California, a state often hailed as a leader in environmental policy, has ironically become a cautionary tale. Its aggressive climate policies—while ambitious—have done little to address forest health and mitigate the growing severity of wildfires. During one recent season, wildfires in the state released 112 million metric tons of carbon—the equivalent emissions of nearly 25 million cars on the road for one year. A UCLA study found that California’s 2020 wildfire emissions were double the greenhouse gas reductions the state had achieved over the previous two decades, effectively undoing years of progress in a single season.
But California is not solely to blame. Federal regulations governing forest management are also major impediments. Federal agencies own and manage 19 million acres of California’s forests, amounting to almost 60 percent of the state’s forested land. Since the 1970s, environmental regulations—initially designed to curtail destructive logging practices—have evolved into a labyrinth of red tape that delays even beneficial projects. Policies such as the National Environmental Policy Act (and its state-level counterpart, the California Environmental Quality Act) require extensive environmental reviews for activities designed to improve forest health, including mechanical thinning and prescribed burns. While well-intentioned, these laws often delay critical restoration work for years.
Recent research by the Property and Environment Research Center highlights just how cumbersome NEPA reviews have become. On average, it takes 3.6 years to begin a mechanical thinning project and 4.7 years to implement a prescribed burn after the U.S. Forest Service initiates the environmental review process. For large projects requiring environmental impact statements, the time line stretches even longer, averaging 5.3 years for mechanical treatments and 7.2 years for prescribed burns.
When litigation is factored in—a frequent occurrence in the West—the delays become even more pronounced.

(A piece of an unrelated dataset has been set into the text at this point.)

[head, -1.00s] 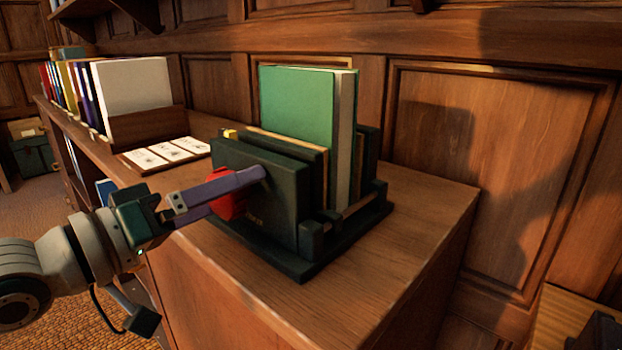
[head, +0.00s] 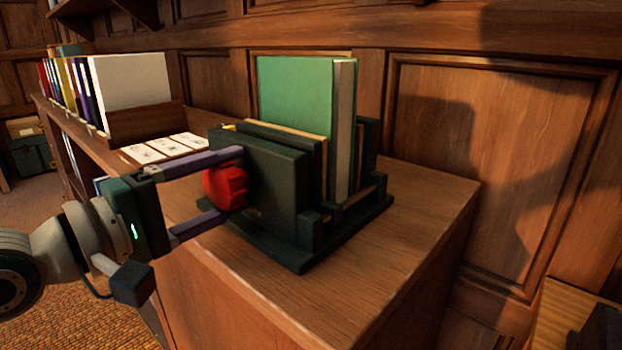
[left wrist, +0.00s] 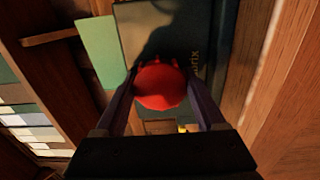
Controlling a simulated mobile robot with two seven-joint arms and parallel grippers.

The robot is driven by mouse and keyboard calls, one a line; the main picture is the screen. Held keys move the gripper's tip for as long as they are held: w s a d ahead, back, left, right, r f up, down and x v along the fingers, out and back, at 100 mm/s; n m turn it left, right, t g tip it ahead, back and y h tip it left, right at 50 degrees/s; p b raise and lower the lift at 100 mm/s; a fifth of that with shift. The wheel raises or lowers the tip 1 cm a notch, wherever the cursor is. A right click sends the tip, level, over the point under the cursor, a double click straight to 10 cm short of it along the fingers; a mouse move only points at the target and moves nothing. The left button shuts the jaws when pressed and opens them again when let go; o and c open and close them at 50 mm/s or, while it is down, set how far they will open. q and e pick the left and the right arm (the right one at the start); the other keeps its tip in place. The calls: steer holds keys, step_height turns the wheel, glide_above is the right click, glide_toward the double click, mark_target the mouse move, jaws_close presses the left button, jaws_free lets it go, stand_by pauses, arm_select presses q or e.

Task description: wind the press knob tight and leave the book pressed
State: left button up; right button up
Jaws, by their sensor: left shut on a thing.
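The red press knob (head: 224,186) sits on the outer face of the dark book press (head: 268,192). My left gripper (head: 231,184) is shut on the knob, one finger above it and one below it in the head view. In the left wrist view the knob (left wrist: 161,86) lies between the two fingers. The green book (head: 295,105) stands upright in the press, its pale page edges facing right. A tan board shows between the front plate and the book; whether it touches the book I cannot tell. My right gripper cannot be made out.
The press stands on a wooden cabinet top (head: 410,215) with clear room to its right. Illustrated cards (head: 165,148) lie behind the press at left, beside a row of books (head: 75,90). A panelled wall (head: 500,170) rises behind. A dark object (head: 600,330) shows at the lower right.

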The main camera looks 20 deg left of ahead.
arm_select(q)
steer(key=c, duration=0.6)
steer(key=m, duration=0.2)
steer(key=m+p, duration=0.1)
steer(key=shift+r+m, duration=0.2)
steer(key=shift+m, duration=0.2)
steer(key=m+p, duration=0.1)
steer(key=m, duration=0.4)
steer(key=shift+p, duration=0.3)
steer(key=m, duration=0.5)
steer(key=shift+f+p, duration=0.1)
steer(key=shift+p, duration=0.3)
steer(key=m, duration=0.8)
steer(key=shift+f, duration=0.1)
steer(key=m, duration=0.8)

A recent study by the California-based Breakthrough Institute found that NEPA-related litigation adds an average of 3.7 years to forest management project time lines, with environmental litigants prevailing in less than a quarter of cases. In other words, the authors write, “the rate at which agencies’ reviews are upheld is high, meaning these environmental reviews are seldom changed as a result of litigation.”
And while the benefits of additional review are in doubt, what is clear is the cost of delay. Consider the Pumice Project in California’s Klamath National Forest. Designed by the Forest Service to improve forest health and protect wildlife habitat, the 10,000-acre thinning project faced nearly a decade of delays as a result of activists claiming it would harm the habitat of the spotted owl, whose numbers have been declining. In 2021, before any restoration work could begin, the Antelope Fire swept through the area, destroying the very habitat the activists sought to protect. Similar stories abound across the West, where misguided activism often obstructs the urgent work of forest restoration.

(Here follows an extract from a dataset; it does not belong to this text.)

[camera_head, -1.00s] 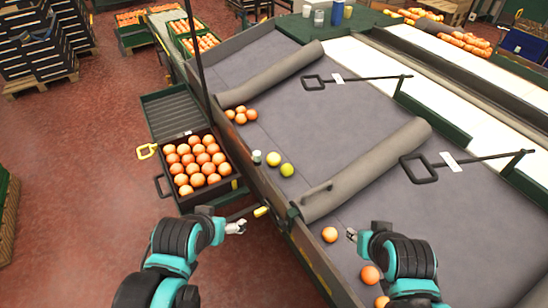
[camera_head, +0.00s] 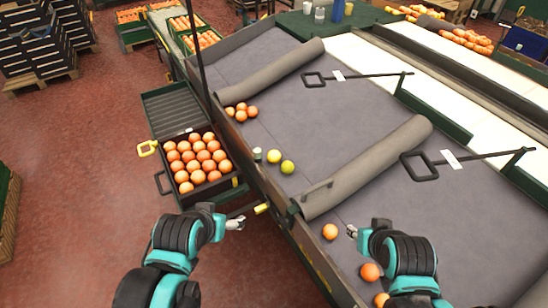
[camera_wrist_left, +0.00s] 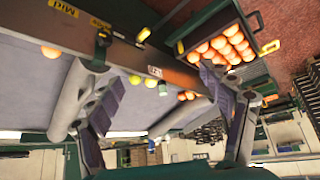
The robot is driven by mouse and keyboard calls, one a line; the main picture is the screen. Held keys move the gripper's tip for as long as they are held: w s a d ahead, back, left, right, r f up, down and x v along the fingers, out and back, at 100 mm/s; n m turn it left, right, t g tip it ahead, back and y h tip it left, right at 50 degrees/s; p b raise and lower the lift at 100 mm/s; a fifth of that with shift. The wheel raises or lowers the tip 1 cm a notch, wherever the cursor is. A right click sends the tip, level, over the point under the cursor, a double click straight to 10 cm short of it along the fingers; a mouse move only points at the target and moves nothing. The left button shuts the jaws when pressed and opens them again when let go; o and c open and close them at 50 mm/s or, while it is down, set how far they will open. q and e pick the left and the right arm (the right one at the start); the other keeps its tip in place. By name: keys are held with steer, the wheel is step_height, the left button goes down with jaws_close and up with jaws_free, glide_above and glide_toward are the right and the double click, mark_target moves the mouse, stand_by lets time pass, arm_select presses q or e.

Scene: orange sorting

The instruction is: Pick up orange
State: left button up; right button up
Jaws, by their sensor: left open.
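One orange (camera_head: 330,231) lies on the grey belt just left of my right gripper (camera_head: 352,231), with a small gap. Two more oranges (camera_head: 370,272) lie nearer, beside my right arm. Several oranges (camera_head: 241,112) sit together by the far roller, and two yellow-green fruits (camera_head: 281,162) lie between the rollers. The right gripper's fingers are too small to read.
A dark crate (camera_head: 163,184) full of oranges stands left of the belt; it also shows in the left wrist view (camera_wrist_left: 262,70). A grey padded roller (camera_head: 375,166) crosses the belt.

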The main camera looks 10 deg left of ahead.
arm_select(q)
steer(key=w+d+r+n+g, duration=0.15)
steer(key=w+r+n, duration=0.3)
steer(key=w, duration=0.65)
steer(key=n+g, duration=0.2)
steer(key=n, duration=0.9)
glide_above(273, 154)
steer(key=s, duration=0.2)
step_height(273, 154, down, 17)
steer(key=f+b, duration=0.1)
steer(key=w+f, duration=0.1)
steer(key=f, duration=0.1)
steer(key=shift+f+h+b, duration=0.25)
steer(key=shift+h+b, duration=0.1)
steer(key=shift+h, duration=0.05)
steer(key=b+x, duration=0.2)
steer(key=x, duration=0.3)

Fortunately, a scientific consensus on the need for active forest management is growing. Researchers and wildfire experts overwhelmingly agree that prescribed burns and mechanical thinning are essential tools for reducing fuel loads and restoring forests to more natural, resilient conditions. Many environmental groups now acknowledge the importance of these practices, though opposition remains strong from a small group of litigious environmental activists who weaponize environmental laws to block restoration projects. As Crystal Kolden, a wildfire scientist at the University of California, Merced, recently told the Sacramento Bee in response to delays caused by such forest-science deniers, “I and my colleagues are getting really tired of the type of activism that pretends to be science and in fact is just self-serving garbage.”

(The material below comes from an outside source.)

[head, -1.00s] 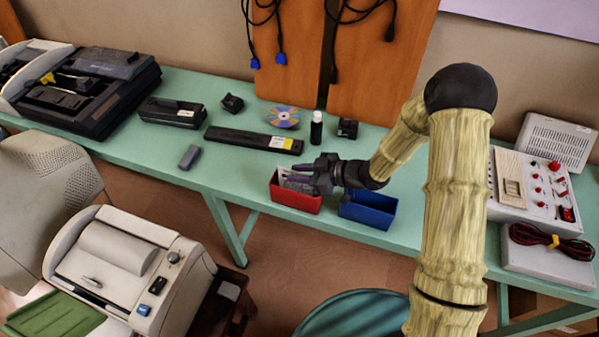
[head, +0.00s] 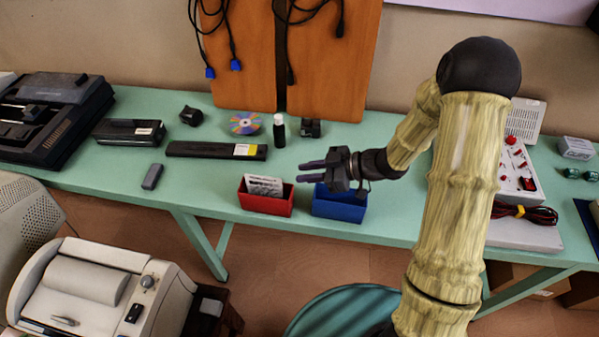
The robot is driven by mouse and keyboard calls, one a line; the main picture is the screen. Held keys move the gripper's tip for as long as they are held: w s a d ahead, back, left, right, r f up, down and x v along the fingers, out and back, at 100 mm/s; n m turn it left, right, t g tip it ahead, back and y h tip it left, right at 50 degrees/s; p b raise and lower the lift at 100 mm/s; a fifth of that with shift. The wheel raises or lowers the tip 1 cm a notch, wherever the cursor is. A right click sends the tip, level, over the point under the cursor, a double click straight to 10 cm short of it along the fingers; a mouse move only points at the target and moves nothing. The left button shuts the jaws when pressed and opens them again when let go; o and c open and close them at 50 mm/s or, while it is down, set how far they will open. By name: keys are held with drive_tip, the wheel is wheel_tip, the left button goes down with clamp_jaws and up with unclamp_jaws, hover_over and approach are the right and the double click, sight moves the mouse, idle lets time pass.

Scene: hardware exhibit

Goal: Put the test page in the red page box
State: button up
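The test page (head: 264,185) is a small white printed sheet. It stands in the red page box (head: 266,204) on the green table, with its upper part showing above the rim and its lower part hidden inside. My gripper (head: 308,172) is above and to the right of the red box, over the left side of the blue box (head: 340,206). Its dark fingers point left and look spread apart, with nothing between them. The page is apart from the fingers.
Behind the boxes lie a long black bar (head: 216,150), a disc (head: 245,123), a small black bottle (head: 279,130) and a dark block (head: 310,128). A grey block (head: 152,177) lies to the left. A control panel (head: 516,170) stands at the right. The table between is clear.

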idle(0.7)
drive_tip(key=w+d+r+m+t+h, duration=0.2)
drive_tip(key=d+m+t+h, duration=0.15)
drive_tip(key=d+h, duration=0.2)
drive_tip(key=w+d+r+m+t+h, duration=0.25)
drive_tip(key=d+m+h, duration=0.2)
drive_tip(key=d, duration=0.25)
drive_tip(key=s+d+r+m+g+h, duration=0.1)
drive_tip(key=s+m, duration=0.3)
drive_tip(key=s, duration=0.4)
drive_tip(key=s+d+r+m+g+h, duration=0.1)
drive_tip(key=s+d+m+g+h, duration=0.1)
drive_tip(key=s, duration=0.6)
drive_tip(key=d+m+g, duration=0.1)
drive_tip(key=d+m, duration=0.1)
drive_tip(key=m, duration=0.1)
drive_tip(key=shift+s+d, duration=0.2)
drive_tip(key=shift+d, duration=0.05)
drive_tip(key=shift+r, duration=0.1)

To the Biden administration’s credit, its Wildfire Crisis Strategy, announced in 2022, represented a step in the right direction, recognizing fuel loads in our forests as a crisis unto itself and aiming to treat millions of additional acres to reduce wildfire risks. While the administration deserves credit for elevating the need to accelerate forest management, it was more reluctant to tackle the regulatory barriers and litigation delays that slow project implementation. Worse, in some cases, it opposed bipartisan efforts to streamline forest restoration processes, seemingly to appease environmental activist groups.
But the forest restoration landscape is changing. In the last Congress, two bipartisan bills aimed at accelerating forest restoration gained significant traction. The first, led by Senator Steve Daines (R., Mont.), sought to address the Ninth Circuit’s Cottonwood decision. The head-scratching ruling from this case requires duplicative layers of consultation with the U.S. Fish and Wildlife Service, leading to redundant and unnecessary delays in forest management projects. And because the Cottonwood decision applies only to states in the Ninth Circuit, such as California, this extra layer of red tape conflicts with how forests are managed in other parts of the country, including Colorado, Wyoming, and New Mexico. A “Cottonwood fix” passed out of the Senate Energy and Natural Resources Committee on a bipartisan vote in 2023 and the full House last year, but it has failed to receive a final vote in the Senate.
The second, the Fix Our Forests Act, co-sponsored by Representatives Scott Peters (D., Calif.) and Bruce Westerman (R., Ark.), proposes a suite of commonsense reforms to expedite restoration work. The bill aims to streamline NEPA reviews, designate fire-shed management areas, expand the use of categorical exclusions from NEPA for beneficial forest restoration projects under 10,000 acres, and end frivolous litigation holding up restoration efforts.
Last year, the Fix Our Forests Act passed the House of Representatives with support from 55 Democrats, including former speaker of the House Nancy Pelosi and 14 other California Democrats. Unfortunately, thanks in part to opposition by the Biden administration, it failed to reach the Senate floor. In the wake of the L.A. fires, the bill has now been reintroduced in the new Congress, presenting a renewed opportunity for meaningful reform.
The causes of California’s wildfires are many, nuanced, and complex. The January fires were the result of a perfect storm of factors. It is important that we learn the right lessons. Reactionary policies and misplaced priorities have shaped forest management for too long, often compounding the problem. California’s devastating fires should prompt thoughtful, targeted action to address the underlying issues. Proactive forest restoration, supported by bipartisan cooperation and streamlined regulations, is not just necessary—it is imperative. The stakes are clear: Lives, communities, and ecosystems depend on our ability to act decisively and effectively.